In State v. Perry, 230 N.C. 361, 53 S.E.2d 288, the defendant was convicted for operating a motor vehicle on a public highway while he was intoxicated. The court instructed the jury that if defendant while intoxicated operated an automobile on the sidewalk or the street, it should convict him because the sidewalk as well as the street was a part of the state public highway. G.S. § 20-138 makes it unlawful to drive any vehicle upon the highways within this state while the driver is under the influence of intoxicating liquor. Art. 3 of the Motor Vehicle Act, G.S. § 20-38(cc) provides: "Street and Highway.
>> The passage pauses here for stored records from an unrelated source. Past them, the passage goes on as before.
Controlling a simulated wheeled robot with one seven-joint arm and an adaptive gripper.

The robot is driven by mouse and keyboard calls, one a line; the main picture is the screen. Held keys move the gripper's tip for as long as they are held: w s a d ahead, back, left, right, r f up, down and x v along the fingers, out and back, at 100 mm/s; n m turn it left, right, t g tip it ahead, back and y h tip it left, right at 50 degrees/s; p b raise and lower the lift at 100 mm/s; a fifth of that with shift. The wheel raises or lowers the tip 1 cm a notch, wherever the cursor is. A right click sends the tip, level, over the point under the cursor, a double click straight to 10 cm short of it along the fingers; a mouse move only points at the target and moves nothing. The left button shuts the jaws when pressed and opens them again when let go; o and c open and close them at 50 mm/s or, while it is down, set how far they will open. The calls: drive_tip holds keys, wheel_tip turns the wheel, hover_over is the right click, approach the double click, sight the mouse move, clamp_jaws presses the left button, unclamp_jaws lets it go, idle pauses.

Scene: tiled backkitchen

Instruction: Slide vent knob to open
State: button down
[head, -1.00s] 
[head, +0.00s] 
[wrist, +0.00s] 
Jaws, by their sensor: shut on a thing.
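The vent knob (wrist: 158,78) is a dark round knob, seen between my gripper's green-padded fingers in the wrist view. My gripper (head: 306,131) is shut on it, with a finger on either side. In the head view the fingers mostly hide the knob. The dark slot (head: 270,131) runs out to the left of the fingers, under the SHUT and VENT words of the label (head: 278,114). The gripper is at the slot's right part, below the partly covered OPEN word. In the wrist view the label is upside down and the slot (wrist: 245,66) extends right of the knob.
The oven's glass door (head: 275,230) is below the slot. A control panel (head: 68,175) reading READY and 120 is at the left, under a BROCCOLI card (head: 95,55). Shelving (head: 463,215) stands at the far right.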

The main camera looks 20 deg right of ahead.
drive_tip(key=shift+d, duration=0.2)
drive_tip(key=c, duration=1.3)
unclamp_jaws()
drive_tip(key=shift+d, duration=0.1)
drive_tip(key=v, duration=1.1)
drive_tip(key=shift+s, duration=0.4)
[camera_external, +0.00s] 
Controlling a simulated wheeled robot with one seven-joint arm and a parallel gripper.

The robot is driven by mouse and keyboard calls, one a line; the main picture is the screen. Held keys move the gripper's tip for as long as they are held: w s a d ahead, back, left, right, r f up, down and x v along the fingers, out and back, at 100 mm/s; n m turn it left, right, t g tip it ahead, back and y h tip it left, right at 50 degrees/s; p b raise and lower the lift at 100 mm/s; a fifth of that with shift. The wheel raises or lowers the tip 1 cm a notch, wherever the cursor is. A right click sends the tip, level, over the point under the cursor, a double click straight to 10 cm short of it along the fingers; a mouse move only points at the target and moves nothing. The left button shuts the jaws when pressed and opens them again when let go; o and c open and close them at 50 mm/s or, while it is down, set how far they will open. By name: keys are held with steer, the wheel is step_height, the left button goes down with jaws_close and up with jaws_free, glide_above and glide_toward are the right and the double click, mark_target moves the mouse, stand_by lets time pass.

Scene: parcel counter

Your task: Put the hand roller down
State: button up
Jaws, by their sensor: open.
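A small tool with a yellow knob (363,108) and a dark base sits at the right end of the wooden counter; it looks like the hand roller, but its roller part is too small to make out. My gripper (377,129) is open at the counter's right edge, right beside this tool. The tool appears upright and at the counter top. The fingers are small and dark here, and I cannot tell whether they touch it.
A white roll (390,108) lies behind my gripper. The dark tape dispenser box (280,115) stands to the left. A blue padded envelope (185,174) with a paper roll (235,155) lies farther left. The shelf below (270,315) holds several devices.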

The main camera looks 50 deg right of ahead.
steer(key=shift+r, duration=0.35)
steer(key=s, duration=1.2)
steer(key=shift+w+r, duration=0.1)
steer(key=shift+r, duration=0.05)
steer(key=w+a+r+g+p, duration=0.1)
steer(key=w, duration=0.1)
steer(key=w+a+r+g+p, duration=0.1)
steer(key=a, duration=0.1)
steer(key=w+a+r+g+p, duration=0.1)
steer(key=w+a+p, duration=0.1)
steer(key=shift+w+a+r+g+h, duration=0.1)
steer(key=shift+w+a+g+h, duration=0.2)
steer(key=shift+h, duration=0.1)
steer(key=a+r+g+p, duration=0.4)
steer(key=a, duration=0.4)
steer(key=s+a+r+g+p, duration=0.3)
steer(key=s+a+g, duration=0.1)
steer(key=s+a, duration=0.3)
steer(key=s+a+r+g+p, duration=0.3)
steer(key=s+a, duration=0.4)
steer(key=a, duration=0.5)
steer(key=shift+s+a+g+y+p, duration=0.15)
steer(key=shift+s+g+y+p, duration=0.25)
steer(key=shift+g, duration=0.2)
The entire width between property lines of every way or place of whatever nature, when any part thereof is open to the use of the public is a matter of right for the purposes of vehicular traffic." The court sustained the instruction. Article 2, G.S. § 20-6 defines "Highway" as follows: "`Highway' shall include any trunk line highway, state aid road or other public highway, road, street, avenue, alley, driveway, parkway, or place, under the control of the State or any political subdivision thereof, dedicated, appropriated or opened to public travel or other use."

These statutes dealing with the privilege and responsibilities of persons operating motor vehicles on the public highways of the State, G.S. § 20-78; § 20-22; §§ 20-37, 20-38 and including G.S. § 1-105 *108 for service of process on a non-resident who has committed a tort in the operation of a vehicle on the public highways of the state, are dealing with the same subject matter and must be considered in pari materia. In re Wright, 228 N.C. 584, 46 S.E.2d 696. And it follows that when so construed the service of process in the manner prescribed by G.S. § 1-105 is valid when the cause of action arises from operation by a nonresident of the State of a motor vehicle on a public highway of North Carolina, whether such highway is a rural road or a city street.